== Source data

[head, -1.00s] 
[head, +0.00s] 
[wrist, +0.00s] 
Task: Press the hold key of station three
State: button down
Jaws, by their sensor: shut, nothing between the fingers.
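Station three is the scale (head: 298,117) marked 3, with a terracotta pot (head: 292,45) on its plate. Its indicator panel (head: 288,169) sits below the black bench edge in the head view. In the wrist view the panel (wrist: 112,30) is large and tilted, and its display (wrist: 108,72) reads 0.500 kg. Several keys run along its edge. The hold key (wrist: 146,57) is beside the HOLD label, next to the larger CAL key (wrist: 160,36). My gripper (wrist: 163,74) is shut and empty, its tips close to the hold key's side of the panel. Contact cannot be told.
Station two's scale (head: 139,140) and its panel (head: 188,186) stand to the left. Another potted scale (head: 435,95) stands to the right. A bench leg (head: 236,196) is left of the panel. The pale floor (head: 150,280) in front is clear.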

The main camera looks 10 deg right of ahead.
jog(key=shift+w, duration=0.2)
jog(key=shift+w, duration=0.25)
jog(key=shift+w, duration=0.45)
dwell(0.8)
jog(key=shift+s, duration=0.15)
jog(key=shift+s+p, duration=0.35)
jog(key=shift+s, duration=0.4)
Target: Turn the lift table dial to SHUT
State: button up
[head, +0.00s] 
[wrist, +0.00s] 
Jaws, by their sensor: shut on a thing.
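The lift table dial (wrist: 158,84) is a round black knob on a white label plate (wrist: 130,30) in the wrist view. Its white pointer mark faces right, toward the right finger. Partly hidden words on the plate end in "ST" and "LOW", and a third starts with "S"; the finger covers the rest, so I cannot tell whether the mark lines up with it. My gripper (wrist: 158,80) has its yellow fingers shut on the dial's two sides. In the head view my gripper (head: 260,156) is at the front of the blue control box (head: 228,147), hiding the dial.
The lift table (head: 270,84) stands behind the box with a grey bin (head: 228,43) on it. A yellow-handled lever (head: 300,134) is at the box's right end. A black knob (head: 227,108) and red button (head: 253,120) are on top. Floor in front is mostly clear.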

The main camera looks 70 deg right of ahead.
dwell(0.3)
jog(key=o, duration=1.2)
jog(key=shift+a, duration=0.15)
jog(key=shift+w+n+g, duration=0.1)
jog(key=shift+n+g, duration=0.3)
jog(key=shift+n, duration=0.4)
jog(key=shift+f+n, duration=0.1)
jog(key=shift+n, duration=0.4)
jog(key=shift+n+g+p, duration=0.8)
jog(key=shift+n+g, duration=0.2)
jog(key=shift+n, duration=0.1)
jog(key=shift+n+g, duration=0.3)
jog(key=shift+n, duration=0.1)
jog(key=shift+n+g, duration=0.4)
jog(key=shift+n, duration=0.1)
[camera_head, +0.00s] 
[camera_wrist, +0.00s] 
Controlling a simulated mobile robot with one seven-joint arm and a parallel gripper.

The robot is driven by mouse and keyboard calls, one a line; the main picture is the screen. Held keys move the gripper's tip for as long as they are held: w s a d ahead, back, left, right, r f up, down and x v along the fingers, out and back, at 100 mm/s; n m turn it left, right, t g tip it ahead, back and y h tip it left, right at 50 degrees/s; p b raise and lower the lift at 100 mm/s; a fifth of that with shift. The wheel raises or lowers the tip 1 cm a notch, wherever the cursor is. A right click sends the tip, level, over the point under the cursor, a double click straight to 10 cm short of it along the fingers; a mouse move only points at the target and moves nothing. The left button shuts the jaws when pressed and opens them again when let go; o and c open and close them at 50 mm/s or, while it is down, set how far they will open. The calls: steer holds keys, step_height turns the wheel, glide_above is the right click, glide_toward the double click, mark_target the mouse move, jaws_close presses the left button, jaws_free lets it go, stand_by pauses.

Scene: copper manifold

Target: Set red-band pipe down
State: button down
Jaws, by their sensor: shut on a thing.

====

Exactly those lines that run from the line with "Target: Turn the lift table dial to SHUT" through the line with "Controlling a simulated" are to be reproduced; both end lines belong to the range.

Target: Turn the lift table dial to SHUT
State: button up
[head, +0.00s] 
[wrist, +0.00s] 
Jaws, by their sensor: shut on a thing.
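The lift table dial (wrist: 158,84) is a round black knob on a white label plate (wrist: 130,30) in the wrist view. Its white pointer mark faces right, toward the right finger. Partly hidden words on the plate end in "ST" and "LOW", and a third starts with "S"; the finger covers the rest, so I cannot tell whether the mark lines up with it. My gripper (wrist: 158,80) has its yellow fingers shut on the dial's two sides. In the head view my gripper (head: 260,156) is at the front of the blue control box (head: 228,147), hiding the dial.
The lift table (head: 270,84) stands behind the box with a grey bin (head: 228,43) on it. A yellow-handled lever (head: 300,134) is at the box's right end. A black knob (head: 227,108) and red button (head: 253,120) are on top. Floor in front is mostly clear.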

The main camera looks 70 deg right of ahead.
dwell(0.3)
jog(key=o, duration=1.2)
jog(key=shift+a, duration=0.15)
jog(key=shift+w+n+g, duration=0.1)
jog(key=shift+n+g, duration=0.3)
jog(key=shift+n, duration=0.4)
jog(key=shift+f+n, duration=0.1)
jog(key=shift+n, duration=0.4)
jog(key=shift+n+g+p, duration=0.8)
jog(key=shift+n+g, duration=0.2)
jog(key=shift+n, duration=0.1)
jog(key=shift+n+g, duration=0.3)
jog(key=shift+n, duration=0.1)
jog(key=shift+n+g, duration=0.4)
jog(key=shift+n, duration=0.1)
[camera_head, +0.00s] 
[camera_wrist, +0.00s] 
Controlling a simulated mobile robot with one seven-joint arm and a parallel gripper.

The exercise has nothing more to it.